Suppose you have an industry with 20 firms and the CR is 30%. How would you describe this industry?Suppose the demand for product rises and pushes up the price for the good. What long run adjustments would you expect following this change in demand? What des your adjustment process imply about the CR for the industry?
Now consider that the industry has 20 firms but the CR is 80% instead of 30% How would describe this industry? What are some reaons why this industry has a high CR while the other industry had a low CR? Is it possible for smaller firms to thrive and profit in such and industry? How? Contrast the effects on market efficiency if the dominating firms use a price leadership model versus a contestable markets model. Be sure to show your work.
I or others will gladly critique your answer.

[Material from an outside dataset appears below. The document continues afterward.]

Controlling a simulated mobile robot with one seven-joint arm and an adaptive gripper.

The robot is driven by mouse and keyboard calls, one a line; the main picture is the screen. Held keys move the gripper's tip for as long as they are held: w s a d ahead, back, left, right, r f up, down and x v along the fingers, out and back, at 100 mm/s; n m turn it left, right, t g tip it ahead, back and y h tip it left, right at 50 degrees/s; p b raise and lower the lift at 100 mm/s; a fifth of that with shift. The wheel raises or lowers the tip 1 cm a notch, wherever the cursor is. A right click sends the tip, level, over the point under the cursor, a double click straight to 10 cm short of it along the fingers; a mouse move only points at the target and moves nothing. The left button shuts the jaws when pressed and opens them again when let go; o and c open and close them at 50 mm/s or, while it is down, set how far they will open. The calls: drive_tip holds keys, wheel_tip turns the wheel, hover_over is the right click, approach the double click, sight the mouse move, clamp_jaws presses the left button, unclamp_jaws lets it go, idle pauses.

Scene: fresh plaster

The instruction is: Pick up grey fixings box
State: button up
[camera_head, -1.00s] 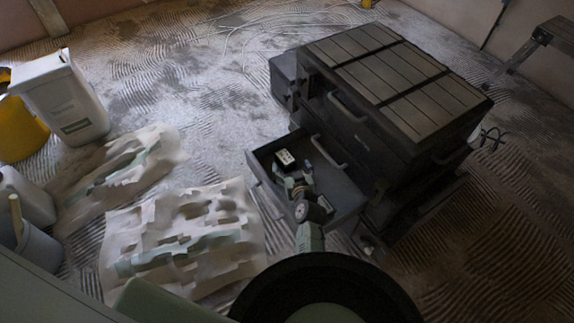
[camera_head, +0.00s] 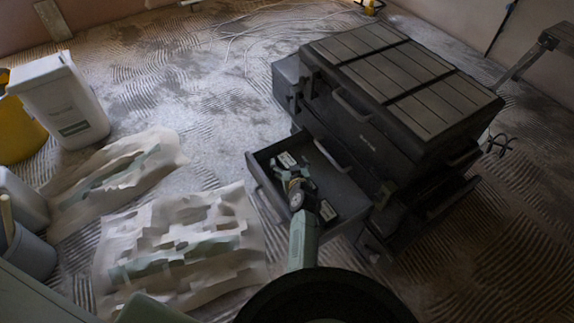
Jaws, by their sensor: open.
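A small box with a pale label (camera_head: 286,160) lies in the open drawer (camera_head: 350,196) of the dark tool chest; it looks like the grey fixings box, though its colour is hard to tell in this light. My gripper (camera_head: 292,176) is over the drawer, close to the near side of the box and partly covering it. Its jaws are open; I see nothing held between them. I cannot tell whether the fingers touch the box. Another small pale-marked item (camera_head: 327,210) shows in the drawer right of my wrist.
The tool chest (camera_head: 400,75) rises just right of the drawer. Crumpled sheets (camera_head: 228,262) lie on the floor to the left. A white tub (camera_head: 72,105) and a yellow bucket (camera_head: 20,135) stand at far left. Cables lie on the floor behind.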

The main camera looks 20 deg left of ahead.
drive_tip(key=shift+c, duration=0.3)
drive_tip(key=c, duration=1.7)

With a concentration ration of 30% which is squared to equal 900. According to the guidelines established by the U.S. Department of Justice in 1992, the market is “unconcentrated”.
ECON Firm - Sharon, Sunday, August 10, 2008 at 4:30pm
What the four firm concentration ratio tells you is how much market share the top four firms in a particular industry have. In other words, it says how much of the total business is taken up by the top four producers. In the first part, the industry with the CR of 30% means that the market is largely fragmented. There are many competitors, and no competitor appears to have a dominant position in the market. This industry could be the agricultural industry, in which there are alot of suppliers, but no major player that can manipulate the market.

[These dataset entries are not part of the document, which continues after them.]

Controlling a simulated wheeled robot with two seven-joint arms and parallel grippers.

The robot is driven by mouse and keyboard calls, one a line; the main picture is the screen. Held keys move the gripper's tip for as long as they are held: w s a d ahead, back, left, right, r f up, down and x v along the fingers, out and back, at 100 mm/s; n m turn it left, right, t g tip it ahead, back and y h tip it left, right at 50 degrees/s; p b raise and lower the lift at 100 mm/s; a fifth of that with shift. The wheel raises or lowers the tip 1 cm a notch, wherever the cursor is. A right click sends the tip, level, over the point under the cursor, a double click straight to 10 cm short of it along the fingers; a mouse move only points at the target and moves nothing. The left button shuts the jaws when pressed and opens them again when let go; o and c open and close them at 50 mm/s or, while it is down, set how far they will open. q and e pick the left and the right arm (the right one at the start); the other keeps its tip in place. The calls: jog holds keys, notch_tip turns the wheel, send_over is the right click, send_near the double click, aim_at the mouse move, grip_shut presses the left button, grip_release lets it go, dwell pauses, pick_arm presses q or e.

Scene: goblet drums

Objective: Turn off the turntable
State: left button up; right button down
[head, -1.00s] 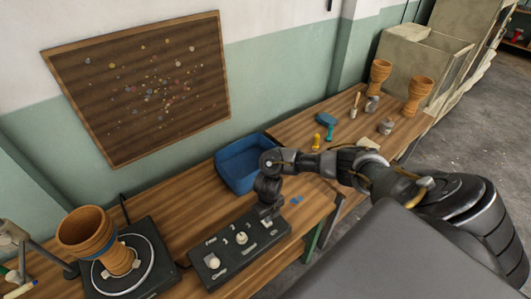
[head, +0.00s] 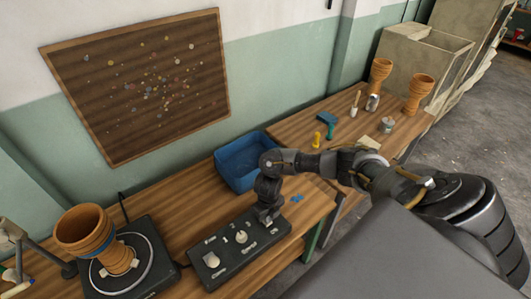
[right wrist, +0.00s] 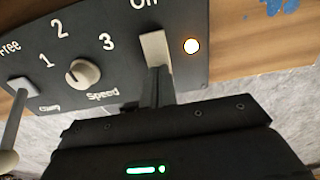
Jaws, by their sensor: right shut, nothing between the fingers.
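The black control box (head: 222,262) lies on the wooden bench, right of the turntable (head: 150,258). A goblet drum (head: 85,230) stands on the turntable. My right gripper (head: 267,218) is over the right end of the box. In the right wrist view, its shut, empty fingers (right wrist: 157,82) are at the lower end of the pale switch (right wrist: 154,47) below the word "On"; I cannot tell whether they touch it. The lamp (right wrist: 191,46) beside the switch glows orange. The speed knob (right wrist: 83,73) and a lever (right wrist: 14,110) marked "Free" are to the left.
A blue bin (head: 240,168) stands behind the box. A blue scrap (head: 296,198) lies to the right of my gripper. Two more drums (head: 419,92), a teal tool (head: 327,122) and cans stand on the right bench. A lamp (head: 15,235) is at the far left.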

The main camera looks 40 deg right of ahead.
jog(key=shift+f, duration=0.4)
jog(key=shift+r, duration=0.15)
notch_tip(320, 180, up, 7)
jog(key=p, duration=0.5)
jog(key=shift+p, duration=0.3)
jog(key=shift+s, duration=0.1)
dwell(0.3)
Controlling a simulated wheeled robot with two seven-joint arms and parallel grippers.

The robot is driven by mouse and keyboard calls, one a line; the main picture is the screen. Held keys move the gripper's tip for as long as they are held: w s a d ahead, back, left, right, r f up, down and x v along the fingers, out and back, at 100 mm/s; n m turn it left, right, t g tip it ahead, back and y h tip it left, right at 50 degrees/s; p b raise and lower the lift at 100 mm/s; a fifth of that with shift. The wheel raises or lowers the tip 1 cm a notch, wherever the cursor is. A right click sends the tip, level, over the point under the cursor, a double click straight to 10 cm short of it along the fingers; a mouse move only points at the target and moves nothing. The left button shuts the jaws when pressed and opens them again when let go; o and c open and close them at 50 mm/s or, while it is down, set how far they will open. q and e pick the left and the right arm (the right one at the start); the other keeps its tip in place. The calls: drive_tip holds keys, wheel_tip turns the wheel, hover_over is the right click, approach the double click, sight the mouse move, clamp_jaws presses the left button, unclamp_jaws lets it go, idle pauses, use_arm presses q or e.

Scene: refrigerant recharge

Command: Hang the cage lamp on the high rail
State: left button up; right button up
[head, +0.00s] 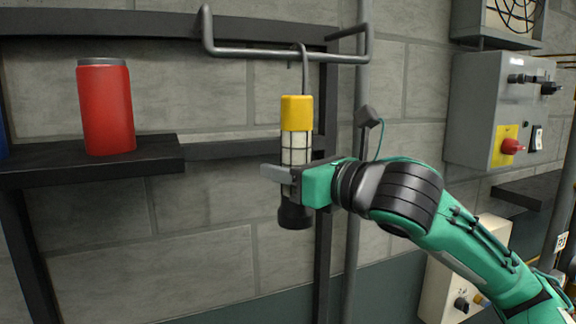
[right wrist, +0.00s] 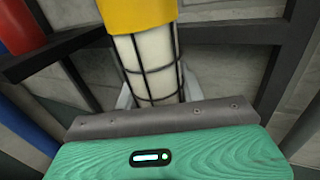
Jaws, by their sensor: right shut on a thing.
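The cage lamp (head: 296,140) is upright in the head view, with a yellow top, a white caged middle, a black lower end and a grey hook on top. Its hook reaches up to the high rail (head: 270,52), a grey bar, and its curved top appears at the bar; I cannot tell whether the bar bears the lamp's weight. My right gripper (head: 284,175) is shut on the lamp around the lower cage. The right wrist view shows the lamp's cage (right wrist: 150,65) close up, just beyond the gripper body. My left gripper is in neither view.
A red canister (head: 106,108) stands on a dark shelf (head: 90,168) at the left. A vertical grey pipe (head: 357,220) runs just right of the lamp. A grey control box (head: 497,105) with a red knob is on the wall at the right.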

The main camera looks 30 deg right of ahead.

Thus, this market is probably a perfect competition model, and the firms are price takers, meaning that consumers have the power, as if one firm raises prices, the consumer can go to another firm. It also indicates that there are relatively few barriers to entry. Thus, if demand increases, new firms will likely enter into the market.
In the second, the CR has increased to 80%, indicating that the top four firms have 80% of the business. Thus, this is probably more like an oligopoly. These firms have a bit of pricing power, as there aren't too many other competitors whom the consumer can turn to if the prices are raised. This is more of a specialized industry. One that might fall into this is software, with a dominating Microsoft controlling a large portion of it, or oil, with OPEC controlling the large majority of the available oil.